Dataset extract:

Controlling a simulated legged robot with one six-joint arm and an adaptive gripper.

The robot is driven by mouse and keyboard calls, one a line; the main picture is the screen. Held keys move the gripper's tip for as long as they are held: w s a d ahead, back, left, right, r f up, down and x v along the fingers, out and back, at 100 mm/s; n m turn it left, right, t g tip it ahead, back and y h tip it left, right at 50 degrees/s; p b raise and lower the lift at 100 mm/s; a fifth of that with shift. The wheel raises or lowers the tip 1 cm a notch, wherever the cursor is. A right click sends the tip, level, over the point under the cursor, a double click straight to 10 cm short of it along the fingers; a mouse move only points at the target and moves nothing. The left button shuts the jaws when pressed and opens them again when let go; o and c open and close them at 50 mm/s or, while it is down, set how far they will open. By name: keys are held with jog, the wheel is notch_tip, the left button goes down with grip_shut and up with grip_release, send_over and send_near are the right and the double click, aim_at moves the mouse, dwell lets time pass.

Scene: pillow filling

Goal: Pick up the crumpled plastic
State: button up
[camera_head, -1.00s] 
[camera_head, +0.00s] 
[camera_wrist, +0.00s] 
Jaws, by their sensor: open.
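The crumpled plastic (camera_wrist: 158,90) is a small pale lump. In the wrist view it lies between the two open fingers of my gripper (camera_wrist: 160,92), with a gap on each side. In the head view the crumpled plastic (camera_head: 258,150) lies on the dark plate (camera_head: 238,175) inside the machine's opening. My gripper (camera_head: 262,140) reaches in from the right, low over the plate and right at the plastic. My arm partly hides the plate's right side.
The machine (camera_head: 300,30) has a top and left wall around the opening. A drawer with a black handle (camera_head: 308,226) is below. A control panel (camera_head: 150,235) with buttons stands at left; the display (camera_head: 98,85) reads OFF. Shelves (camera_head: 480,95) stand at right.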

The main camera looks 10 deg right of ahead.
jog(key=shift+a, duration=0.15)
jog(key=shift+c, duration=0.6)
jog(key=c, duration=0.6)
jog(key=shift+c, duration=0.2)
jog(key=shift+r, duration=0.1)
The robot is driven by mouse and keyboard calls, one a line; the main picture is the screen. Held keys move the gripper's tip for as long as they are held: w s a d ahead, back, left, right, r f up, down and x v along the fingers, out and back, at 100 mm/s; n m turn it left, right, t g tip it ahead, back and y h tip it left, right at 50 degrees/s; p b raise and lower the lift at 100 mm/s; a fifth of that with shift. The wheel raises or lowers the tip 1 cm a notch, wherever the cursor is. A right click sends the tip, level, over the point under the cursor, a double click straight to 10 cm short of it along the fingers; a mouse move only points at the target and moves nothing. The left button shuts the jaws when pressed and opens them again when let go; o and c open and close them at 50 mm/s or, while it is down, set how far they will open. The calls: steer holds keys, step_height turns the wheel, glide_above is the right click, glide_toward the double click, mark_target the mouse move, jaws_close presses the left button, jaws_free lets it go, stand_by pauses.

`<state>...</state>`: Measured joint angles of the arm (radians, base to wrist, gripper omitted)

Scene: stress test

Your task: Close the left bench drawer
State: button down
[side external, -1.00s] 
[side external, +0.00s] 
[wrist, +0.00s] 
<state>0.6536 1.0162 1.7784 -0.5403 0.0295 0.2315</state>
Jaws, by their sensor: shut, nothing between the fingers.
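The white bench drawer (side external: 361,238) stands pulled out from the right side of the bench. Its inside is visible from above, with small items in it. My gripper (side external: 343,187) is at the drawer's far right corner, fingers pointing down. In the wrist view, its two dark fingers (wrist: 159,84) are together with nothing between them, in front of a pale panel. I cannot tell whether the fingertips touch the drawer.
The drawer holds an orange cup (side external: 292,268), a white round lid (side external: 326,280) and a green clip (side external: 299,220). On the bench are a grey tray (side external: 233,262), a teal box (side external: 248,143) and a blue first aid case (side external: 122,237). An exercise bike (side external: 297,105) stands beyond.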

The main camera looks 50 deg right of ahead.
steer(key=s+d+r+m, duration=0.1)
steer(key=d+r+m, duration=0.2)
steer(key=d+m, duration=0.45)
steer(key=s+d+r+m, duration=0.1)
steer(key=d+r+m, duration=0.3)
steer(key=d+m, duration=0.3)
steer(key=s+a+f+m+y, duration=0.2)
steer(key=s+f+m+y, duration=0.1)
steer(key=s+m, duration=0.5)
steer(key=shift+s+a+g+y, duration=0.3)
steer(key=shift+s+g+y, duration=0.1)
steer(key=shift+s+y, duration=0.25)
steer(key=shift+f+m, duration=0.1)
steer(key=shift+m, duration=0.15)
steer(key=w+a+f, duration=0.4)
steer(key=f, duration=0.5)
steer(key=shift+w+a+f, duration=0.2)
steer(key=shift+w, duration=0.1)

What the task requires:
Everything from the line containing "<state>0.6536 1.0162 1.7784" to the end of the data above should be quoted exactly, please, both ends included, and nothing outside that span.

Answer to this task:
<state>0.6536 1.0162 1.7784 -0.5403 0.0295 0.2315</state>
Jaws, by their sensor: shut, nothing between the fingers.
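The white bench drawer (side external: 361,238) stands pulled out from the right side of the bench. Its inside is visible from above, with small items in it. My gripper (side external: 343,187) is at the drawer's far right corner, fingers pointing down. In the wrist view, its two dark fingers (wrist: 159,84) are together with nothing between them, in front of a pale panel. I cannot tell whether the fingertips touch the drawer.
The drawer holds an orange cup (side external: 292,268), a white round lid (side external: 326,280) and a green clip (side external: 299,220). On the bench are a grey tray (side external: 233,262), a teal box (side external: 248,143) and a blue first aid case (side external: 122,237). An exercise bike (side external: 297,105) stands beyond.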

The main camera looks 50 deg right of ahead.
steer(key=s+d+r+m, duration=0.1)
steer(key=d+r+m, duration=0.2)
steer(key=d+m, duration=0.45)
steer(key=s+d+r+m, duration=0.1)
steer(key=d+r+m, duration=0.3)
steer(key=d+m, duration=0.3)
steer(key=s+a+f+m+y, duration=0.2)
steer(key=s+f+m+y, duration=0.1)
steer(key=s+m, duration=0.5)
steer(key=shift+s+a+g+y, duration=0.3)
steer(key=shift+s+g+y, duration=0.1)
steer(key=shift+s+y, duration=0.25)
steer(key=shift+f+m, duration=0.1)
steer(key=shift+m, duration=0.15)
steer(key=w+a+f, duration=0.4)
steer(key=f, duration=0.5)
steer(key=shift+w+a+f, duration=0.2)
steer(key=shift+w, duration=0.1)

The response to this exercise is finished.